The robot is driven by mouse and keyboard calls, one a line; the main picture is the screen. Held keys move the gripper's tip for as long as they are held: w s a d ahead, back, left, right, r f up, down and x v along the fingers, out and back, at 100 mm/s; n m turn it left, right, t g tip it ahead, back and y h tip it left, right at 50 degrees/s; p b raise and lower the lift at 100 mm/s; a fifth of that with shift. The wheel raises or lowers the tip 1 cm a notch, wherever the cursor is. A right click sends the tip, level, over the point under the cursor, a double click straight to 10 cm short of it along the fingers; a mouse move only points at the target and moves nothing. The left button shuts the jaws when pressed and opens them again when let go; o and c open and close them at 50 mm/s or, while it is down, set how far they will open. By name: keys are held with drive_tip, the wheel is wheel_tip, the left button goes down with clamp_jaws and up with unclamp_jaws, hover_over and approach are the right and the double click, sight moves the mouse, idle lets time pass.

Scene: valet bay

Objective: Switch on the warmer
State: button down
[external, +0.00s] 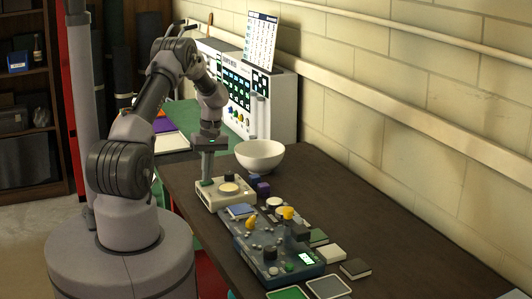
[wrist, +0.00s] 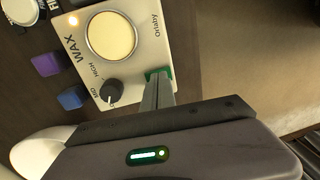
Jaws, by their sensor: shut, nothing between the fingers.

Work instructions: Copy the material above exactly and drop the pictures.

Response to the task:
The robot is driven by mouse and keyboard calls, one a line; the main picture is the screen. Held keys move the gripper's tip for as long as they are held: w s a d ahead, back, left, right, r f up, down and x v along the fingers, out and back, at 100 mm/s; n m turn it left, right, t g tip it ahead, back and y h tip it left, right at 50 degrees/s; p b raise and lower the lift at 100 mm/s; a fifth of that with shift. The wheel raises or lowers the tip 1 cm a notch, wherever the cursor is. A right click sends the tip, level, over the point under the cursor, a double click straight to 10 cm short of it along the fingers; a mouse move only points at the target and moves nothing. The left button shuts the jaws when pressed and opens them again when let go; o and c open and close them at 50 mm/s or, while it is down, set how far they will open. By name: keys are held with drive_tip, the wheel is wheel_tip, the left button goes down with clamp_jaws and up with unclamp_jaws, hover_over and approach are the right and the double click, sight moves the mouse, idle lets time pass.

Scene: valet bay

Objective: Switch on the warmer
State: button down
[external, +0.00s] 
[wrist, +0.00s] 
Jaws, by their sensor: shut, nothing between the fingers.

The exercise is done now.